Everything you need to know
“Curling, first and foremost, is a game about honesty and respect,’’ says Paul Aronofsky, vice president of the North End Curling Club. “We start and end each game with a handshake, and the winner buys the loser a drink after.’’
As a bigger fan of après-ski than the actual sport, this tradition called “broomstacking’’ immediately appealed to me: an after party where “curlers hang around and socialize with each other,’’ says Krailo. “We are a brotherhood of very friendly, wonderful people.’’ (Would I fit in after all?)
To play the game, two teams, each with four players, take turns sliding heavy, granite stones down a sheet of ice with the goal of landing them on a bull’s-eye-shaped target called the “house.’’ Like darts, the closer you get to the center of that bull’s-eye, the better.
It may sound straightforward, but it’s anything but — quite literally.
“The stone curls as it travels down the ice,’’ says Al Ayotte, founder of Blackstone Valley Curling Club in Hopedale. That namesake rotation of the stone, as I learned, takes a lot of practice to master.

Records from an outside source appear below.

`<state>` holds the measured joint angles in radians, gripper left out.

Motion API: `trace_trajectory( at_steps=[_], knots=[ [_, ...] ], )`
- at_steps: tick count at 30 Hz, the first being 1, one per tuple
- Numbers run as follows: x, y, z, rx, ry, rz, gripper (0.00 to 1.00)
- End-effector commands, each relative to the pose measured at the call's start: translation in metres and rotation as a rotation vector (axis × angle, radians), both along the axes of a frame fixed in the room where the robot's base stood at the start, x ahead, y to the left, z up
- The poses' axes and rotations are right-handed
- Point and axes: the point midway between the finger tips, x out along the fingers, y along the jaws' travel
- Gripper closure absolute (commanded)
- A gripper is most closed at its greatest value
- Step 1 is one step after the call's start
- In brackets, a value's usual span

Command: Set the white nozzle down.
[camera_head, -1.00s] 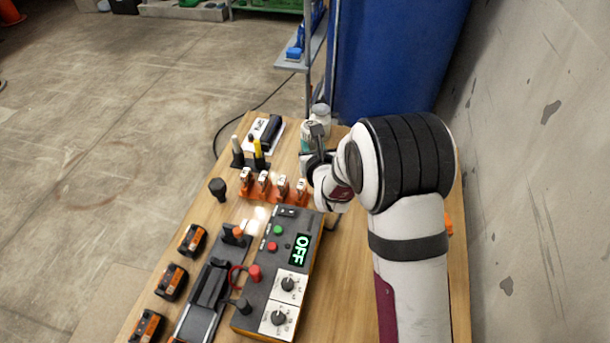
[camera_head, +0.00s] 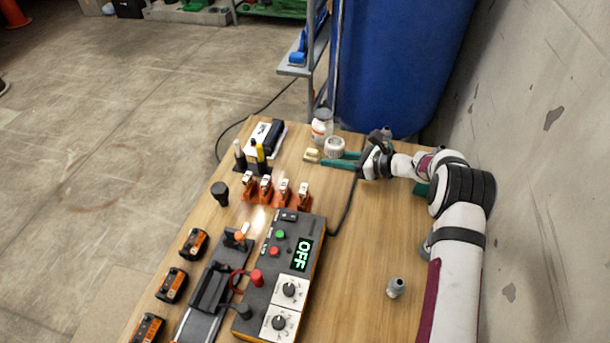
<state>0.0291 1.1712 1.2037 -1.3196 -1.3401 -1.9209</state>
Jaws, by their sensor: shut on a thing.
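My gripper (camera_head: 372,163) is at the back right of the wooden table, low over it, near the green-handled brush (camera_head: 338,163). It is shut. A similar grey-white fitting (camera_head: 396,288) stands upright alone on the right part of the table.
A jar (camera_head: 322,127) and a white round container (camera_head: 334,147) stand left of my gripper. The control box (camera_head: 290,265) reads OFF. Several orange holders (camera_head: 284,195) stand behind it. The table right of the box is mostly clear. A blue barrel (camera_head: 400,60) stands behind.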

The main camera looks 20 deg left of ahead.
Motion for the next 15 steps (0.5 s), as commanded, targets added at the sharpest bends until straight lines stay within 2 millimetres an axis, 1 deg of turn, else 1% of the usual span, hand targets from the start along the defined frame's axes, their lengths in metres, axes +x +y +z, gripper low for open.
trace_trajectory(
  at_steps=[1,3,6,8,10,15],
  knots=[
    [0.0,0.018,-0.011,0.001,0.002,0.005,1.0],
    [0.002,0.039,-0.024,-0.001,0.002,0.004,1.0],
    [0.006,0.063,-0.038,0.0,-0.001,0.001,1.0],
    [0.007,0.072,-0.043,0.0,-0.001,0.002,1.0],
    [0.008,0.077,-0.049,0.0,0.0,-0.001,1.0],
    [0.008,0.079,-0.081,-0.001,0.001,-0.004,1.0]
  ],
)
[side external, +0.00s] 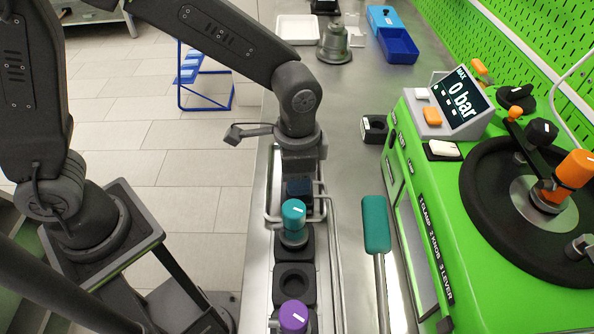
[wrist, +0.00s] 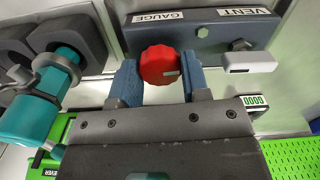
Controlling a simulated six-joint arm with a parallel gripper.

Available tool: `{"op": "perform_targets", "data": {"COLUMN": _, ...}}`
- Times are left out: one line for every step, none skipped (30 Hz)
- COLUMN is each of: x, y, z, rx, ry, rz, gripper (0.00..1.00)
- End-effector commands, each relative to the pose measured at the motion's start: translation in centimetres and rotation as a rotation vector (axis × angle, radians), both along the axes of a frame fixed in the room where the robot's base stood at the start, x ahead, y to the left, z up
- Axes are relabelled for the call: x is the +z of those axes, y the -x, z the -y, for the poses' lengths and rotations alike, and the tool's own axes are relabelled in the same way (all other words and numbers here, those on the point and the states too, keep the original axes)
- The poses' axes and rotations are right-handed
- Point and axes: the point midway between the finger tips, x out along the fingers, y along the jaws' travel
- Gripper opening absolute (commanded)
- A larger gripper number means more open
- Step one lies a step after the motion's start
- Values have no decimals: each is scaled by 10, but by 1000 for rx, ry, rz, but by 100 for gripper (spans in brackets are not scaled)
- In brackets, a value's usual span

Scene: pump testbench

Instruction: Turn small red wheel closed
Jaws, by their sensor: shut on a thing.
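The small red wheel (wrist: 160,64) shows in the wrist view, in front of a blue-grey block (wrist: 203,42) with GAUGE and VENT labels. My gripper (wrist: 160,78) has its two blue fingers on the left and right sides of the wheel and is shut on it. A white mark shows on the wheel's right side. In the side external view my gripper (side external: 299,187) points down behind the teal-capped part (side external: 293,214); the red wheel is hidden there.
The teal-capped part also shows close on the left in the wrist view (wrist: 33,112). Black holders and a purple knob (side external: 293,317) stand in front of it. Metal pipes run beside my gripper. A teal-handled lever (side external: 376,224) and the green console (side external: 430,200) are to the right.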

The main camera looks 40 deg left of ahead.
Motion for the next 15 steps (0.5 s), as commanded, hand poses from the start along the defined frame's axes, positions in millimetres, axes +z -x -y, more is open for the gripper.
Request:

To start, the “lead’’ or first teammate glides out onto the ice and “throws’’ (really more of a strong push) the stone toward the house. Then, two other teammates called the second and third (or vice-skip) lead the stone’s trajectory down the ice by sweeping in front of it to control its speed and direction.
“Sweeping creates just enough friction to melt the ice a little, making it easier for the stone to move further toward the house,’’ Matt Buczek, president of Blackstone Valley Curling Club, explains to me and eight other newbies at the weekly Learn to Curl event. It’s an uncharacteristically chilly October day, but inside the arena, it feels like February. We press on.
Down at the other end of the ice is the fourth teammate, called the skip. This player acts as a surrogate team captain and game strategist by standing at the house, making the calls for where—and how — his or her teammates should aim their stones and sweep.
Beyond aiming for the center (or “button’’) of the house, you can strategically try and block the house, or you can aim for your opponent’s well-placed stones, like a big, icy game of bocce ball. All players take turns, throwing two stones each and sweeping the rest of the time.
After the last of 16 stones has been thrown, the first round, or “end,’’ concludes and it’s time to tally up points by measuring which stones are closest to the button. Then, rinse and repeat: a typical game has eight or 10 ends.
What it’s like to curl for the first time
At Blackstone, Buczek presents us with a bucket of brooms — not the bristled kind you have at home, these look more like long-handled squeegees covered in fabric.
With special rubber grippers hugging the soles of our shoes, our group shuffles onto the ice, dappled with what Buczek calls an “orange peel effect.’’ Part of the difference between curling ice, and, say, hockey ice, are the “little droplets of water [to create] little pebbles that the rock runs on,’’ says Lemcke.
Those roughened pebbles also, not unimportantly, make it possible for me and other curlers to make it onto the ice without nose-diving.
As any good curler knows, the first thing you have to master is pushing off from the hack, a foothold secured to the ice where you — and the stone — start off. Like a sprinter on a block, I place one foot back on the hack and the other on a Teflon sheet. “This piece of Teflon makes it easier to glide on the ice,’’ Buczek explains. It also makes it easier to fall: I can’t help but notice that it feels dangerously similar to wearing skates on black ice.
Meanwhile, I crunch into an awkward half-squat, half-lunge, gripping the stone’s handle in one hand and a plastic stabilizer in the other. This stabilizer is (hopefully) what will protect me from toppling over once I deliver the stone down the sheet. The pros just place an edge of their brooms on the ice for balance. (Showoffs.)
After more than a few beats of hesitation, I shove off from the hack. It takes balance to stay upright and mental energy to remember to keep my foot out for balance, hips square, and my weight largely on my leading foot — but I’ve successfully done it without falling. My peers all do similarly well, and I think: Maybe this won’t be so difficult after all.
Then, I try and deliver the stone all the way down the ice, which requires more force and coordination. Now I topple over. My poor stone doesn’t even make it halfway to the house. It’s not as easy as they make it look, but not as painful as I expected it to be.
As for the sweeping, it requires a lot of stamina. Lemcke warned me beforehand that curling is “great cardiovascular exercise,’’ and a Blackstone member tells me that an average game will run you up to 2½ half miles of cardio. “If you do this right, you’ll be sore tomorrow,’’ Buczek yells after us as we sweep. And I was, in my arms, quads, and shoulders.
As the game progresses, we all forget the subzero temperature and start to sweat. It’s a lot of work to keep up with the stone, avoid hitting it (or your teammate) with the broom, and sweep hard. “Invariably, when people come off the ice after their first experience, they say, ‘Wow, that’s more difficult than I realized,’ ’’ says Lemcke. “They also invariably say, ‘What a load of fun.’ ’’
I’m here to confirm both claims. After a few ends, I wished my teammates and opponents good curling and we headed around the corner for a well-earned broomstack. En route home, I researched the closest curling club to my town. Curling may have officially converted me to a winter sports gal.